From 1901 to 1911, the Ukrainian Catholic population on the territory that became Saskatchewan increased rapidly as the province was settled by eastern European immigrants. Most Eastern Catholics were Ruthenians, belonged to the Byzantine (Greek) rite and began to call themselves Ukrainians as Ukrainian national self-consciousness grew and displaced the older ethnic Ruthenian identity. Just as it is difficult to say who was Ukrainian prior to 1931 because civil jurisdictions such as Austrian, Hungarian, Polish, and Russian rather than language or ethnic origin were used for passport and self-identification purposes, most Ukrainian Catholic settlers in Saskatchewan were sometimes erroneously counted in Roman Catholic or Orthodox statistics until the 1931 Canadian Census made a separate category for them. Most came from Galicia and, to a lesser extent, Bukovyna, both provinces of the Austro-Hungarian Empire. While most used Ukrainian as a vernacular, some used Romanian, and others Polish or Russian; but all used Old Church Slavonic as a liturgical language, as well as the liturgy of St. John Chrysostom, common to both Orthodox and Greek Catholics. The canon law organizing the life of the Church contains significant differences from Roman canon law, since it grows out of Greek Orthodox canons, yet acknowledges the Pope of Rome as the head of the Church.
Many of the immigrants’ faith and loyalty to Rome were shaken by the efforts of those who sought to assimilate them into English Protestant organizations or into Roman Catholic parishes. It is estimated that in the early part of the 20th century about one-half to two-thirds of all recent Ukrainian Catholic immigrants eventually joined other religious denominations. In Saskatchewan, in descending order of numbers involved, Ukrainian Catholics joined Ukrainian Orthodox, Roman Catholic, Russian Orthodox, Romanian Orthodox, Presbyterian and Methodist (both going into the United Church of Canada in 1925), and Baptist churches. By 1931 the large-scale move to other churches had ended, and over 30,000 people claimed adherence to the Ukrainian Catholic Church within Saskatchewan, somewhat more than those who claimed adherence to Orthodox churches.

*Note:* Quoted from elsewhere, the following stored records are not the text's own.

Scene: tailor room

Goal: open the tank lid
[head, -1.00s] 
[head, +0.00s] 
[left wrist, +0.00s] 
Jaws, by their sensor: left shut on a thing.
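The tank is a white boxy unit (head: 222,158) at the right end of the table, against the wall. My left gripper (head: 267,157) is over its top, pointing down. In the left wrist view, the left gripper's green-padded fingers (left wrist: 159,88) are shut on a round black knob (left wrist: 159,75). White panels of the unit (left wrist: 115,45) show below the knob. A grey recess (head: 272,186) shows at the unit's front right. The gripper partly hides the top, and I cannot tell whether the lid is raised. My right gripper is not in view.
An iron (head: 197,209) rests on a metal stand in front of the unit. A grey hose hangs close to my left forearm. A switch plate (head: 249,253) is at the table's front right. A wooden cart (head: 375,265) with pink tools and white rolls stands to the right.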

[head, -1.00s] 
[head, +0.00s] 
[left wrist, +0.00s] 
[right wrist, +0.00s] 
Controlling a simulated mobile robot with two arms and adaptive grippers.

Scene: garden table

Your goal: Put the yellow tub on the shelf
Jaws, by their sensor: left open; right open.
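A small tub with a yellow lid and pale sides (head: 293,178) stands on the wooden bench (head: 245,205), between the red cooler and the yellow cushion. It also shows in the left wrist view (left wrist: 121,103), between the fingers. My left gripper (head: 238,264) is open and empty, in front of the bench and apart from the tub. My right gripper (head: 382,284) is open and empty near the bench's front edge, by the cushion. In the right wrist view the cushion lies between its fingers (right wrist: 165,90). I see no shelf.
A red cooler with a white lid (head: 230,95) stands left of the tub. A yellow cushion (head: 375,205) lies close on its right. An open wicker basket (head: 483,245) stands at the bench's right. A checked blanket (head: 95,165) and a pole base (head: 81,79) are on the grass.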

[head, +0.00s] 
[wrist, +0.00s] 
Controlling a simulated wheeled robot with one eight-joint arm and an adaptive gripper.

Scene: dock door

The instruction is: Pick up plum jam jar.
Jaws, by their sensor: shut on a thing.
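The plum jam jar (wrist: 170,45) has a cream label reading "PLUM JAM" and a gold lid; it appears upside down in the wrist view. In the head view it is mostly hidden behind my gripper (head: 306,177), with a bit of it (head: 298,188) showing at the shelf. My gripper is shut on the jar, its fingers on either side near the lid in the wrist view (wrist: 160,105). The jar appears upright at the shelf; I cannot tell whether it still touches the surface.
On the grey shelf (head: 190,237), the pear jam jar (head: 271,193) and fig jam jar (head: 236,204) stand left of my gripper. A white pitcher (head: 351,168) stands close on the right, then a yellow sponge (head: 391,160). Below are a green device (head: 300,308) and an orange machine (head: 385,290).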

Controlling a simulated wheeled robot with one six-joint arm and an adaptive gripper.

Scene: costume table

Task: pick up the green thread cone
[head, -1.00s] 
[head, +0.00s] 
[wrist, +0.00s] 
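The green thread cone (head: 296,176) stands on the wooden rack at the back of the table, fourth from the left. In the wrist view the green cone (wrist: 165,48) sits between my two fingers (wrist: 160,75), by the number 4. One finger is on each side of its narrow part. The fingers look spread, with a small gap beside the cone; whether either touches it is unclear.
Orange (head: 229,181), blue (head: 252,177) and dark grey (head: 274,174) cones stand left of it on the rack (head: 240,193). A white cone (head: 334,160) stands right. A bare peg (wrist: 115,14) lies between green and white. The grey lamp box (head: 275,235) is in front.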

Nicetas Budka, a diocesan priest from the Eparchy of Lviv, was named the first bishop for all Eastern Catholics of Canada in 1912. While he chose Winnipeg as his see, he and his successor, Basil Ladyka, worked extensively in Saskatchewan, where a third of Canada’s Eastern-rite Catholics lived. Saskatchewan’s demographic importance to the Eastern Catholic Church was made evident when Rome established the Saskatoon Apostolic Exarchy (missionary diocese) on April 7, 1951. It was raised to the status of an Eparchy (or diocese) on November 3, 1956, as a suffragan of the Byzantine Archeparchy (archdiocese) of Winnipeg. The number of Eastern Catholics, almost all of them Ukrainians, in Saskatchewan between 1941 and 1951 was nearing 40,000; and geographical dispersal of the faithful required immense travel for Winnipeg’s bishop. Saskatchewan’s first bishop (1951–82) was Andrew Roborecki, who chose St. George’s parish in Saskatoon as his cathedral. He was followed by Basil Filevich (1984–95), Cornelius Pasichny (1995–98), and Michael Wiwchar (2000–).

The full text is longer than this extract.